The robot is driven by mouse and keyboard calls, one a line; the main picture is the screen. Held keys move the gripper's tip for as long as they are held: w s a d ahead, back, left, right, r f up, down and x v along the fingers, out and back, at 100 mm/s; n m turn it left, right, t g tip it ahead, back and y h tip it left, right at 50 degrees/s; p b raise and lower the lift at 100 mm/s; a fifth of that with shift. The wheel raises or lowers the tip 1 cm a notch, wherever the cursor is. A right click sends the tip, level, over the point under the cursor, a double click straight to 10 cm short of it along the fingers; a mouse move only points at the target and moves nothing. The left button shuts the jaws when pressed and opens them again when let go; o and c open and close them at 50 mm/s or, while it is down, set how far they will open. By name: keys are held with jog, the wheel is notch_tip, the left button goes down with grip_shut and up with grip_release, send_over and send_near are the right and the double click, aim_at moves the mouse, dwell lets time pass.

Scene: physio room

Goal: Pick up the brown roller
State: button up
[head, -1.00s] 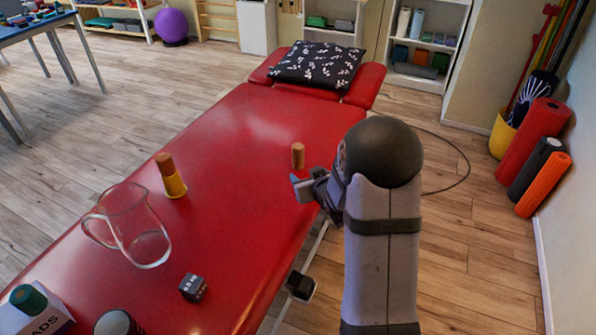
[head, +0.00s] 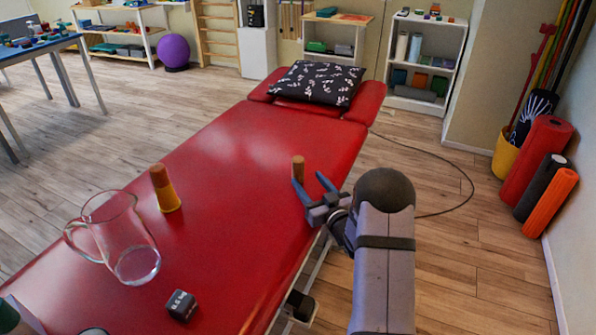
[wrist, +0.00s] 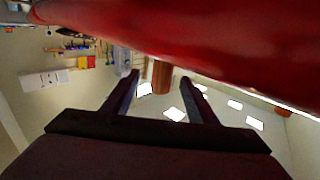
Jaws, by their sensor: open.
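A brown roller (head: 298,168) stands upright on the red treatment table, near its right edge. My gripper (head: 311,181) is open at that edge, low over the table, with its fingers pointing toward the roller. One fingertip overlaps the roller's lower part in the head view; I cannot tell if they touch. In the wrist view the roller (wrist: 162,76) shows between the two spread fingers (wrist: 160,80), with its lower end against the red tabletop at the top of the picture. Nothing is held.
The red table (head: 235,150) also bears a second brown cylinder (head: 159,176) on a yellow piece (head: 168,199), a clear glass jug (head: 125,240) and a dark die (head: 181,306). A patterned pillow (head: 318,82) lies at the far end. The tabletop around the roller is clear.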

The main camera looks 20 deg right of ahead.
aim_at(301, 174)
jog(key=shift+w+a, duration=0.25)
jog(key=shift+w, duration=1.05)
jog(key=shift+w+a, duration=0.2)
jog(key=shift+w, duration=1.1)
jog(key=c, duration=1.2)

◆ **WRITTEN EXERCISE**:
Copy exactly the part of the material above that opens with the line containing "Goal: Pick up the brown roller" and closes with the line containing "[wrist, +0.00s]", ends included. Drop the images.

◆ **SOLUTION FOR THIS TASK**:
Goal: Pick up the brown roller
State: button up
[head, -1.00s] 
[head, +0.00s] 
[wrist, +0.00s] 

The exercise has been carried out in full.